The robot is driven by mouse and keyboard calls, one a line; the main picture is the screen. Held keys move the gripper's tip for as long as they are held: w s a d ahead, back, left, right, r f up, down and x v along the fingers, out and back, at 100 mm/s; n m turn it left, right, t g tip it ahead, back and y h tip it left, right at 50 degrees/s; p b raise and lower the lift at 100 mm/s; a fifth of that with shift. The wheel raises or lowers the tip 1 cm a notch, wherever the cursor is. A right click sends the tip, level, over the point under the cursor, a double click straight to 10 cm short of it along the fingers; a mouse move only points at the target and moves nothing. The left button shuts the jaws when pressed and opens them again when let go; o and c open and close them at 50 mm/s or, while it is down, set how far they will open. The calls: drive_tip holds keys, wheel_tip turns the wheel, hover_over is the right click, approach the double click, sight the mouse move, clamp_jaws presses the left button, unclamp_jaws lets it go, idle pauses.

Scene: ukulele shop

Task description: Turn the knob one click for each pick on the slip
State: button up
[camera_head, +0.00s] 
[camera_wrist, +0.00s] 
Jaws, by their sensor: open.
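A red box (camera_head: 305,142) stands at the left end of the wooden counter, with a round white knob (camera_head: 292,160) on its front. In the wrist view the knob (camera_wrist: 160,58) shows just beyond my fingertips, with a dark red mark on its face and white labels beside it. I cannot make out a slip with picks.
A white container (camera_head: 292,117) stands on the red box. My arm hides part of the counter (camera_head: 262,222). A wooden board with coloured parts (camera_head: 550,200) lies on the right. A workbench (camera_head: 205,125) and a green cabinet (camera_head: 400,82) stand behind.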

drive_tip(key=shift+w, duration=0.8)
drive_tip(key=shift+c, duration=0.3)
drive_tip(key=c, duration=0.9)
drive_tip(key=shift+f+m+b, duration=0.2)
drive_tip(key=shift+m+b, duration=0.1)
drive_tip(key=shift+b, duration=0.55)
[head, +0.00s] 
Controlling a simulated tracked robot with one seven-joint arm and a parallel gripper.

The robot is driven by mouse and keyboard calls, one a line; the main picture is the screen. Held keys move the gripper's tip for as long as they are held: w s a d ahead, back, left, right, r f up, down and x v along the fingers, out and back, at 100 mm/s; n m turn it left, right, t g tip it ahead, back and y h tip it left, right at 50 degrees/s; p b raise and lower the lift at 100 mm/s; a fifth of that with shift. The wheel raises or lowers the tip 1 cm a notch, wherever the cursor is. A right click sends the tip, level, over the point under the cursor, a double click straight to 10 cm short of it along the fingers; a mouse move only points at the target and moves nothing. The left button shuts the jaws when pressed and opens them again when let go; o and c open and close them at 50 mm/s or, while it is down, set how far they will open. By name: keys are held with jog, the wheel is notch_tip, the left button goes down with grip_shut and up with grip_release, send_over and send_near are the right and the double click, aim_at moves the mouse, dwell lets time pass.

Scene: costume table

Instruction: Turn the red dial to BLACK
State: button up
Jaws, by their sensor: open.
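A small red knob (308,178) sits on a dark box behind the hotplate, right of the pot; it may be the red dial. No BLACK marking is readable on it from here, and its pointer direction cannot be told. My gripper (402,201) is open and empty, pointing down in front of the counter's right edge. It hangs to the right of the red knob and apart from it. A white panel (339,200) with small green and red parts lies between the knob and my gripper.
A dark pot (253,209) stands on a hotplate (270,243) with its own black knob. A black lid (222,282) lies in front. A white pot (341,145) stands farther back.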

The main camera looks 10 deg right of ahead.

= The task =
Copy out the lines in which the string "Scene" appears.

= Response for this exercise =
Scene: ukulele shop
Scene: costume table

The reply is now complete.